■ Task prompt
Without the pictures, please reproduce only the lines from the one with "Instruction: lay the" through the one with "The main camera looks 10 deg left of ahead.", both included.

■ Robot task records
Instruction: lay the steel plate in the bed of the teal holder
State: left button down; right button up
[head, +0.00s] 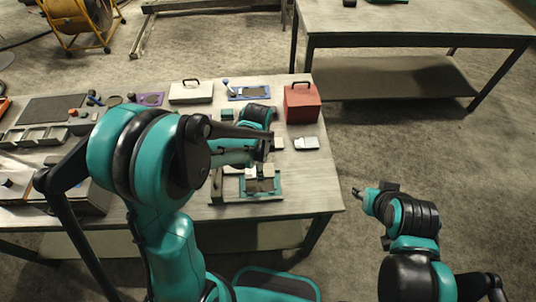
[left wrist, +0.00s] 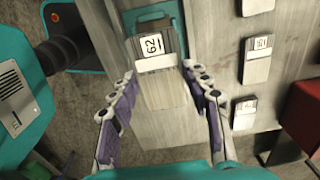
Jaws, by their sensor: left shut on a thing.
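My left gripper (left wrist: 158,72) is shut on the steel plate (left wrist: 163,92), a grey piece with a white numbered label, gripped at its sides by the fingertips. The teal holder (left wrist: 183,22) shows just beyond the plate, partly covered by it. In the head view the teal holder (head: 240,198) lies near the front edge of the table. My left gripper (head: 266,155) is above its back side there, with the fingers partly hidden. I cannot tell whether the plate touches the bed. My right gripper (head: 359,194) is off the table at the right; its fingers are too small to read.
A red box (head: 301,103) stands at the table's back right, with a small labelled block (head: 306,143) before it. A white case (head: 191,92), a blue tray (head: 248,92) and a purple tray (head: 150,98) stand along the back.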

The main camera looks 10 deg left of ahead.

==

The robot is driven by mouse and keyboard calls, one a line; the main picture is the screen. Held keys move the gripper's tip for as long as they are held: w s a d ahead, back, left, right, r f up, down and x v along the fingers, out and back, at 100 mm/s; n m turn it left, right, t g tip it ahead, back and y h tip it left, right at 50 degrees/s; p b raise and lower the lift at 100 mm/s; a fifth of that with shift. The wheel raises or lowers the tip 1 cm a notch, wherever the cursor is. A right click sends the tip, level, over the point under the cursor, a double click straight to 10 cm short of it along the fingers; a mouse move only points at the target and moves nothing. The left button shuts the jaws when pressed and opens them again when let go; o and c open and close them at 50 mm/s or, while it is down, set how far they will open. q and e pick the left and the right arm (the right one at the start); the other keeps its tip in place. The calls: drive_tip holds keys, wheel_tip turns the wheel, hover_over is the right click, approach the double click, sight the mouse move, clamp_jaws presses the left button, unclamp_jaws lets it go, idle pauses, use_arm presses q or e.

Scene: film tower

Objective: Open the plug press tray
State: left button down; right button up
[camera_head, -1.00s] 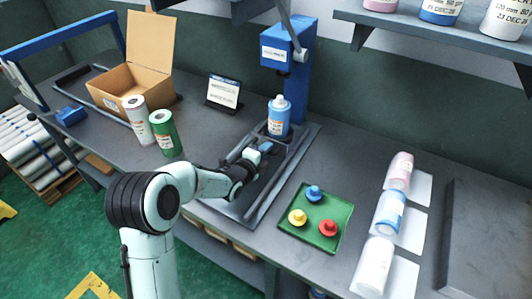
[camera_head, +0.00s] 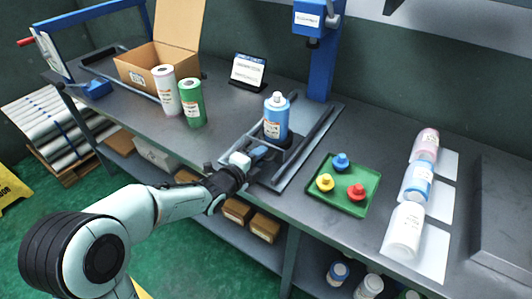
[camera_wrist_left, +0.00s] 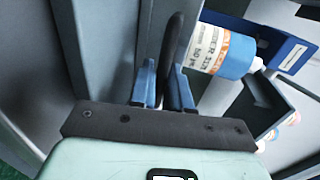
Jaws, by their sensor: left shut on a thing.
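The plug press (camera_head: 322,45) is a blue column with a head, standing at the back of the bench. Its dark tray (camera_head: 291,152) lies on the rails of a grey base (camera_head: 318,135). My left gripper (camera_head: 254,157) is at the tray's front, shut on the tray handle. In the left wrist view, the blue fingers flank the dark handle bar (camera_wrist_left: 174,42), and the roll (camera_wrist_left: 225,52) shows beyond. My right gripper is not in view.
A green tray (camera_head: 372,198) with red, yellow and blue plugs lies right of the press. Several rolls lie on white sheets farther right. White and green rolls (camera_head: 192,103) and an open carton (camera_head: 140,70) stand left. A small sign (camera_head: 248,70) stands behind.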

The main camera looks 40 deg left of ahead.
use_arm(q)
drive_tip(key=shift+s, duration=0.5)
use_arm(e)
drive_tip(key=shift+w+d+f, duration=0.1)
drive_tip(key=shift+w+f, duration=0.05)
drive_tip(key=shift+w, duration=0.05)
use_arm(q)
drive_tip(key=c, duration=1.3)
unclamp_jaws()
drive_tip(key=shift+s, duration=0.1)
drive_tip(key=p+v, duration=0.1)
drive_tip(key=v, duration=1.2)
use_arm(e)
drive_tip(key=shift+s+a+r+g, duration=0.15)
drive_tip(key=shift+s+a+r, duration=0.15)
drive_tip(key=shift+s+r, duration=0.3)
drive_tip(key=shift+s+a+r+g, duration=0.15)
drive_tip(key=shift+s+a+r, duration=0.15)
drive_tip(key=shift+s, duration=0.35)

■ The reply
Instruction: lay the steel plate in the bed of the teal holder
State: left button down; right button up
[head, +0.00s] 
[left wrist, +0.00s] 
Jaws, by their sensor: left shut on a thing.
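My left gripper (left wrist: 158,72) is shut on the steel plate (left wrist: 163,92), a grey piece with a white numbered label, gripped at its sides by the fingertips. The teal holder (left wrist: 183,22) shows just beyond the plate, partly covered by it. In the head view the teal holder (head: 240,198) lies near the front edge of the table. My left gripper (head: 266,155) is above its back side there, with the fingers partly hidden. I cannot tell whether the plate touches the bed. My right gripper (head: 359,194) is off the table at the right; its fingers are too small to read.
A red box (head: 301,103) stands at the table's back right, with a small labelled block (head: 306,143) before it. A white case (head: 191,92), a blue tray (head: 248,92) and a purple tray (head: 150,98) stand along the back.

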The main camera looks 10 deg left of ahead.

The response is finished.